When you think portraits; do you think daytime with beautiful diffused light, bokeh and thing framing? Well this portrait has none of those.

Nick and SER

This portrait of Nick, a good friend since high school, was taken at almost midnight and it presented a lot of challenges. I like challenges and some of my best works have come from overcoming photographic challenges. We wanted the Miami skyline, Nick and his ride to be sharp. This would require both the foreground and background to be lighted separately.

In order to get a sharp and noise free image, I would need to use a tripod and a low ISO. Now here is the BUT, how do I make Nick not be a complete shadow compared to the background and a proper exposure would require at least a 30 second exposure. This would introduce motion blur.

This was my light bulb moment, use a flash.

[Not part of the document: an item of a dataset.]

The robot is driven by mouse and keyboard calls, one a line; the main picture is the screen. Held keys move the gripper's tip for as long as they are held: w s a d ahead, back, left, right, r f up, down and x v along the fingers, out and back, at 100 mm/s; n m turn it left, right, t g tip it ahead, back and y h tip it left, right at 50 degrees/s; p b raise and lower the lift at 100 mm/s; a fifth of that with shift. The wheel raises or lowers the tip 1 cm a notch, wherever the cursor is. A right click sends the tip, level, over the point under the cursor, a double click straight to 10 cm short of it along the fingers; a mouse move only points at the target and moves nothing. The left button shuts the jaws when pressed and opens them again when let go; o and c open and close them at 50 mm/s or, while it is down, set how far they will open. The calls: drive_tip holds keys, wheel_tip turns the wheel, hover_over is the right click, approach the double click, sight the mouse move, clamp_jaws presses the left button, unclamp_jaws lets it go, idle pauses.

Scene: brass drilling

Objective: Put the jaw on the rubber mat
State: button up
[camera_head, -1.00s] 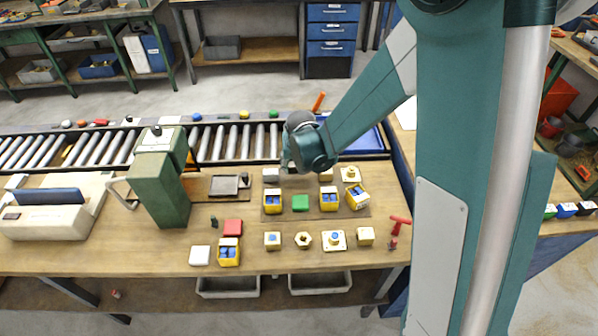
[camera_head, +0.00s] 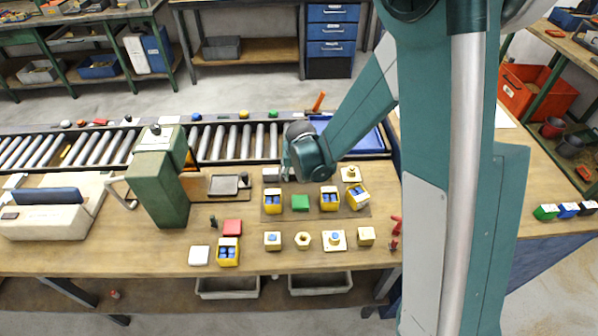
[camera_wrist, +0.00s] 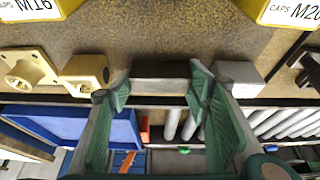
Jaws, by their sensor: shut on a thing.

Okay but they were still challenges to overcome. I wanted to avoid on camera flash, I didn’t want to blast Nick like a deer in headlights and after the flash he would need to keep still for the 30 seconds of the exposure.

Now all my solutions to the challenges would come together. I could fire the flash wirelessly off camera and away from Nick and I could fire the flash just as the 30 seconds were over to freeze Nick and expose him separately from the background.

I thought all of my challenges were overcome but there was still the white balance, color temperature, issue. The background was sodium vapor and the foreground flash, something would have weird colors on it. Luckily with RAW files, the white balance can be changed without any ill effects and I was able to combine both images to get a proper white balance.

The final result was a beautiful portrait that I could present to Nick.